**Stated goal**
How many lines in the entries below contain "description"? Answer with the number only.

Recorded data

========================================================================

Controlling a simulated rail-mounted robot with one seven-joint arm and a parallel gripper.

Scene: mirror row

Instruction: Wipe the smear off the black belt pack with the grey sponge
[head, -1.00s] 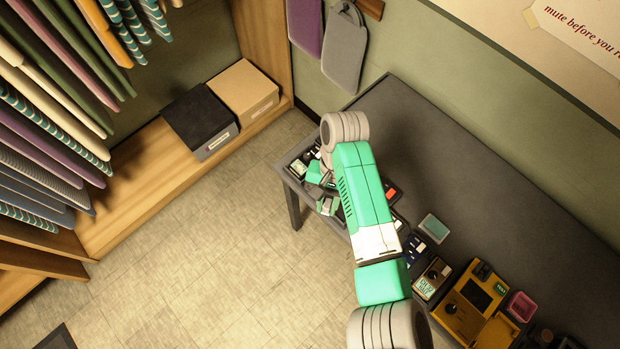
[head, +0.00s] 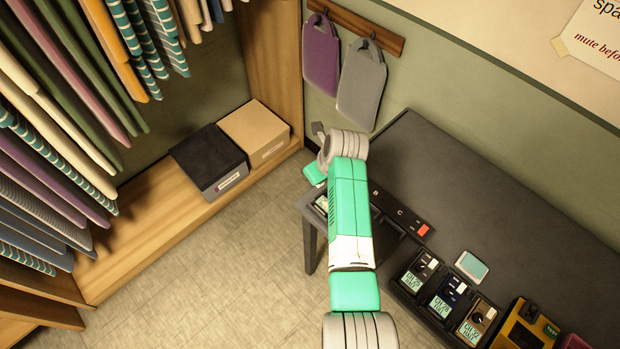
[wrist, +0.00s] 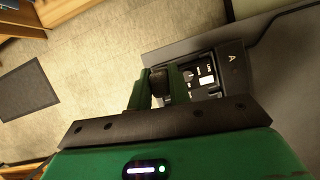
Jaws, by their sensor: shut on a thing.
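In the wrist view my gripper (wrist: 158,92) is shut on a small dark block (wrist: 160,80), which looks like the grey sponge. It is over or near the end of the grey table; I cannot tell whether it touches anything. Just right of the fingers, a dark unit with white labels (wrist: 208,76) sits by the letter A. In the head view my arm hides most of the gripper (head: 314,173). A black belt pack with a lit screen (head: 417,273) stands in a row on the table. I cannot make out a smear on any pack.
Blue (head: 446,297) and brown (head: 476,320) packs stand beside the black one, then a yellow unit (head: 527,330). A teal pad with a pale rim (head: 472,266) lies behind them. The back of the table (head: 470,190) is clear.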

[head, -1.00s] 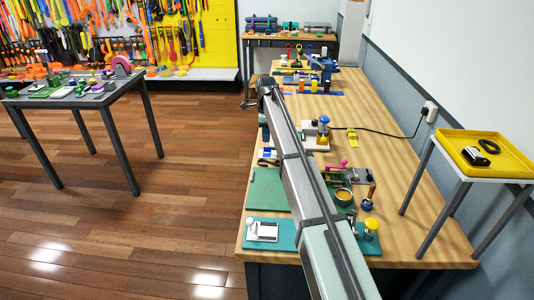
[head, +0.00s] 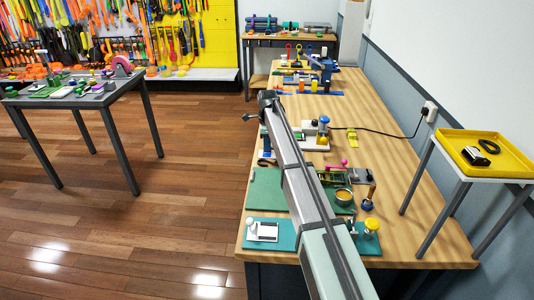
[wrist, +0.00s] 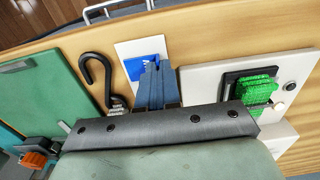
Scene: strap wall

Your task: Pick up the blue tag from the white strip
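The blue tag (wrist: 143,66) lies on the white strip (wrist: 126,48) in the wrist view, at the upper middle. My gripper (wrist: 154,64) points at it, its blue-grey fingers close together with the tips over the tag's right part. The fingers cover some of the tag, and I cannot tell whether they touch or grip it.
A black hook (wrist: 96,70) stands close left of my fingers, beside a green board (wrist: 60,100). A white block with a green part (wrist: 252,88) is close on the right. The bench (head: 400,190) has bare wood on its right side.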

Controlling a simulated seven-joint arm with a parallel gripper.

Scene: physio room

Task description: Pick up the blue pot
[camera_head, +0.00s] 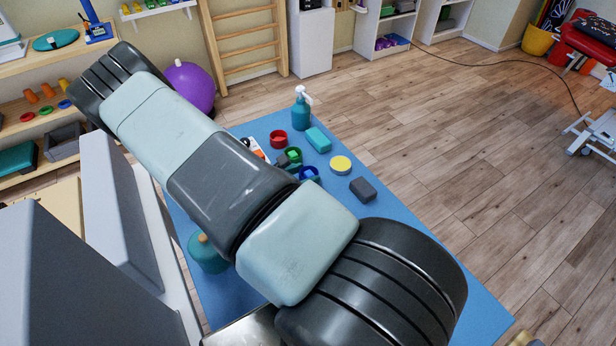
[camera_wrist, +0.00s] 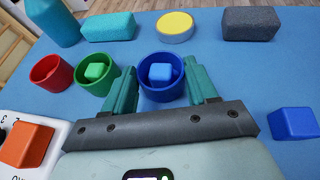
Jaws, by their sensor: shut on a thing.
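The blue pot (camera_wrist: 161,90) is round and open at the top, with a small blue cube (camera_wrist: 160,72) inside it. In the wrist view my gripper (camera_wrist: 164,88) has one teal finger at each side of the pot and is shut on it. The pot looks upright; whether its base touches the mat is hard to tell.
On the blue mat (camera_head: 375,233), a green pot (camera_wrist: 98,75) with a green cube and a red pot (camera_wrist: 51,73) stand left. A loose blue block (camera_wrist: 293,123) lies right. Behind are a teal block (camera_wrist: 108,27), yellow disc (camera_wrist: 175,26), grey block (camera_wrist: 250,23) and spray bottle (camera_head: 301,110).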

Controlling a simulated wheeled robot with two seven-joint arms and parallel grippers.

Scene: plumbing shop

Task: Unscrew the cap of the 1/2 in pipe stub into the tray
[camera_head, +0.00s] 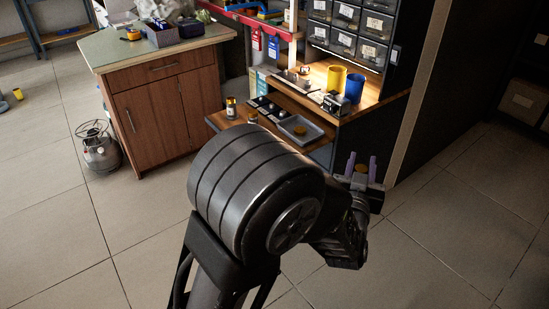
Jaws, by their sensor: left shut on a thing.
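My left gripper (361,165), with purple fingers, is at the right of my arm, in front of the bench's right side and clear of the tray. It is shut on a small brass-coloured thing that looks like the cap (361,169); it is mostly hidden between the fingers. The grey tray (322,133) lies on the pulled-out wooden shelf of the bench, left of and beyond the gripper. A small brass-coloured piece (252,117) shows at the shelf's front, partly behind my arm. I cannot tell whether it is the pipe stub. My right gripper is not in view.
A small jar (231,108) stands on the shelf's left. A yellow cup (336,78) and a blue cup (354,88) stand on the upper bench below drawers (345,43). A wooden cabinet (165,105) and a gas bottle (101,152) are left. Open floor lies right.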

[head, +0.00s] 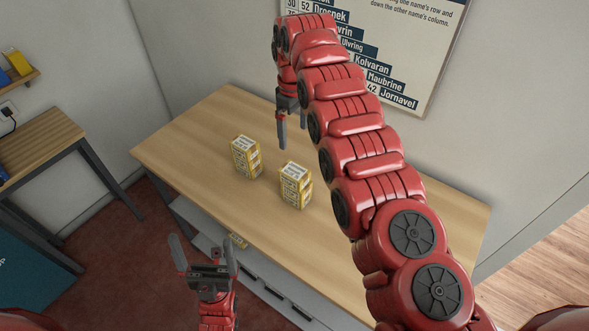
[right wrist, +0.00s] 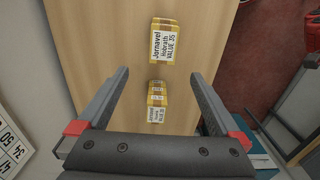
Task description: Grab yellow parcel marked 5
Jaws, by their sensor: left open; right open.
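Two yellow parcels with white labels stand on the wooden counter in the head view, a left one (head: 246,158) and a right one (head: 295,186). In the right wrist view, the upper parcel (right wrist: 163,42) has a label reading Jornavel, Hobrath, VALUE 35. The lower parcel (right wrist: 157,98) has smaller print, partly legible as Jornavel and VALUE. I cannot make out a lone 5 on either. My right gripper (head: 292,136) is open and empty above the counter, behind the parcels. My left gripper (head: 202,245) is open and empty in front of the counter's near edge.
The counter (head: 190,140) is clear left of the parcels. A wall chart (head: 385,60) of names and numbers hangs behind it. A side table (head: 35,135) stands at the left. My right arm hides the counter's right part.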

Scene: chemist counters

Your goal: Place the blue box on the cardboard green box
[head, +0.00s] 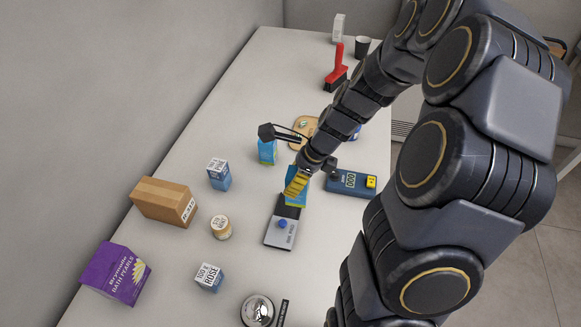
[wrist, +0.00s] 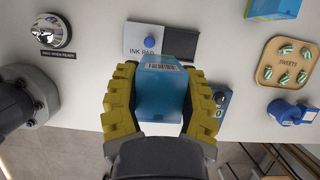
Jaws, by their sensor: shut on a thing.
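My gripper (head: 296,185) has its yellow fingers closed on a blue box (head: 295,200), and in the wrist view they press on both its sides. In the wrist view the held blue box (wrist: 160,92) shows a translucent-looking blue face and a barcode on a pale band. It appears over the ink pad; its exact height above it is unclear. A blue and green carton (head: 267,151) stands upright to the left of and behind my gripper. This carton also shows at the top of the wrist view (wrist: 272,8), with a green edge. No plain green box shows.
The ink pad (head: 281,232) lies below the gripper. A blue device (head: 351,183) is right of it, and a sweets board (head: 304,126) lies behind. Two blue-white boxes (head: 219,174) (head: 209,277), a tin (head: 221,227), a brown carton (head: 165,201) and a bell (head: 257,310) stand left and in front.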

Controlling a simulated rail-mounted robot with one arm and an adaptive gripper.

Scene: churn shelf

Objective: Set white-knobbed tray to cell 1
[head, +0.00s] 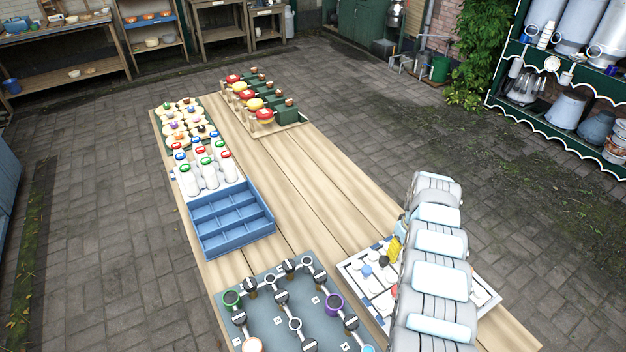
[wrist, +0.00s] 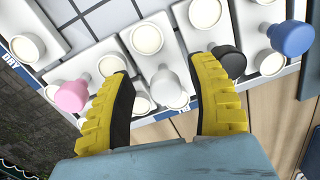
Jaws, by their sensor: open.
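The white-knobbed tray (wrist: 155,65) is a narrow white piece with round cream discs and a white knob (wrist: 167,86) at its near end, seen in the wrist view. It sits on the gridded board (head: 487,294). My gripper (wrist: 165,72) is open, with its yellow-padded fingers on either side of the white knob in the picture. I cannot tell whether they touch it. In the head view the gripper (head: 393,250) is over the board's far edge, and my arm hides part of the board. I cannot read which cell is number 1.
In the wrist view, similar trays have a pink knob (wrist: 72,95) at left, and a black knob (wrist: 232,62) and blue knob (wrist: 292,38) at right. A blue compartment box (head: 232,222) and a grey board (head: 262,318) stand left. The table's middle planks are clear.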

========================================================================

**Exercise response**
2